To emphasise the context independence of our approach, we have proposed applications to real datasets for three different clustering frameworks. In the Gaussian mixture model case (Old Faithful dataset), the loss function used favours 4 groups, diverging from the findings of previous works. The results on the French political blogosphere also appear to be very different from those obtained through previous analyses. On the one hand an overestimation of the number of groups may be argued; on the other hand the groups obtained with our approach are evidently more homogeneous. A clustering problem on the members of the congressional voting data has also been proposed: here the two main political factions are well recognised, and the results seem to agree with the previous analyses of Wyse and Friel (2012), Wyse et al. (2017).

One limitation of our approach is that it only provides a point estimate of the best partition. While the optimal clustering summarises all of the information contained in the posterior sample, there is no direct assessment of the uncertainty associated with the optimal solution.
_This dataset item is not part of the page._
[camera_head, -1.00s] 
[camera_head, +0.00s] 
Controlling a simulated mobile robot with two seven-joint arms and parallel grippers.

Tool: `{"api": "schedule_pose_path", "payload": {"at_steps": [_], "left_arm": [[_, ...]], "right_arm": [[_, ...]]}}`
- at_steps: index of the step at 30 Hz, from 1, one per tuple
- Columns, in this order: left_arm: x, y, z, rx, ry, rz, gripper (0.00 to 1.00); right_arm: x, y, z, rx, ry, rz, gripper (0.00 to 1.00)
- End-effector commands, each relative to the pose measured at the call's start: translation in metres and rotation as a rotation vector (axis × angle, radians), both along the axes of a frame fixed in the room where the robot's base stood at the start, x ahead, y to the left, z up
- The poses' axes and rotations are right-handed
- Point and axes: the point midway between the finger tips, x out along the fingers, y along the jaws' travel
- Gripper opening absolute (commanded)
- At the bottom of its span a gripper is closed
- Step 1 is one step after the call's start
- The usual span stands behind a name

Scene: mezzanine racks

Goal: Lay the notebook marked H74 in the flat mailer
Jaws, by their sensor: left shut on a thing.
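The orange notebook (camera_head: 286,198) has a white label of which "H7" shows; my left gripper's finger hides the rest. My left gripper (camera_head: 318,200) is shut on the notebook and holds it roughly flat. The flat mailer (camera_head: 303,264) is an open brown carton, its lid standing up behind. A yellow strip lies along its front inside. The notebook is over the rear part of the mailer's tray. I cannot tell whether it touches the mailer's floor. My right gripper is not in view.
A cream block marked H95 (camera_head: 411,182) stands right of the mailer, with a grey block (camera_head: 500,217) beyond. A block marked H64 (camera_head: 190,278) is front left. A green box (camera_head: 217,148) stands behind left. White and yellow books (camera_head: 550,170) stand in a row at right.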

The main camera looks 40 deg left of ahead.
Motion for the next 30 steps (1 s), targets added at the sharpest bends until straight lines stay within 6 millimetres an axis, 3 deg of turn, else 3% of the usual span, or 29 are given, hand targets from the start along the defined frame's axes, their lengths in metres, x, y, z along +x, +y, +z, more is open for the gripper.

Due to the discrete nature of the space, and due to the obvious computational difficulties, this issue is rather difficult to address and it seems not to have a straightforward solution. However, it should be noted that interesting advances on this problem have been recently made by Wade and Ghahramani (2015).

A second important drawback of our method is that it primarily relies on the quality of the posterior sample. Often, the posterior distribution of a clustering model can be extremely complex or multimodal, making the convergence of Gibbs samplers rather slow. This is discussed for example in Hastie et al. (2015). The collapsed Gibbs samplers of Nobile and Fearnside (2007), McDaid et al. (2013), Wyse and Friel (2012) are particularly computationally efficient, yet too often they suffer of high rejection rates and poor mixing. Unfortunately, at the moment there are no conclusive solutions to address this impasse, suggesting that future research should focus on introducing new ways to explore the space of partitions \(\mathcal {Z}\) in a clever way, hence making MCMC approaches more efficient.